PADRÃO MUDA APÓS SAÍDA

O cruzamento das nomeações e exonerações para os gabinetes sugere ainda que o padrão de saques de R$ 500 cessava após a exoneração dessas pessoas. A prima de Ana Cristina, a bancária Juliana Siqueira Guimarães Vargas, empregada no gabinete de Flávio entre 2003 e 2011, manteve o hábito de sacar essa quantia todos os meses, em diversas operações, somente no período em que esteve empregada no gabinete do então deputado. Dos 355 saques que fez de R$ 500, 94% (336) foram feitos no período em que estava empregada. Após ser exonerada, foram apenas 19 saques nessa quantia. Juliana chegou a demorar dois anos para sacar esse valor outra vez.

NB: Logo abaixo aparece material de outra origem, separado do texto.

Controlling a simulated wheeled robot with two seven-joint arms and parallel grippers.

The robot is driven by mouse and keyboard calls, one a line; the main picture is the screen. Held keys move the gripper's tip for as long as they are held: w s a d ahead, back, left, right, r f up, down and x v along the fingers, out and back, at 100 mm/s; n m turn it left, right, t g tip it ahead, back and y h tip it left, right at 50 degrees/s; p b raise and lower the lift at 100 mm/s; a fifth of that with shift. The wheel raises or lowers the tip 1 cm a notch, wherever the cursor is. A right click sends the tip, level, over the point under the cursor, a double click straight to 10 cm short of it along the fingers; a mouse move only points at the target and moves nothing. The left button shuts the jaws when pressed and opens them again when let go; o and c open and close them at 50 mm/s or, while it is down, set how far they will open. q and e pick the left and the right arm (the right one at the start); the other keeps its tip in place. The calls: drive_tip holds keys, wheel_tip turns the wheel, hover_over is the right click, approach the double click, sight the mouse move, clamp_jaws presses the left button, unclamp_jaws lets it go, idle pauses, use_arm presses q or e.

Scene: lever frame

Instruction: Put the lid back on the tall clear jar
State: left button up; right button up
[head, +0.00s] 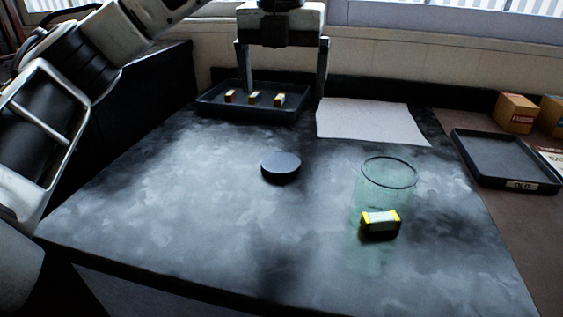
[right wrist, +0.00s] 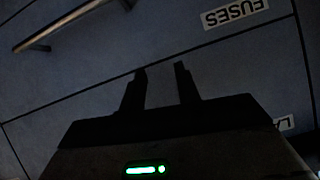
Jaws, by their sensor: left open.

Situação similar foi registrada nas contas da dona de casa Marina Siqueira Guimarães Diniz, lotada no gabinete da Alerj entre 2003 e 2013. Das 191 retiradas que fez, 189 foram no período em que esteve nos quadros de comissionados, no valor de R$ 500. Após a saída, apenas dois saques neste valor foram registrados na conta, em 2015 e 2016. Em outros casos, como de Fátima Regina Dias e de Ana Maria Siqueira Hudson, as contas bancárias ficam praticamente sem movimentação após a exoneração do cargo.

Procurado pelo GLOBO, o advogado Magno Cardoso, que defende a família Siqueira, disse que não iria se pronunciar.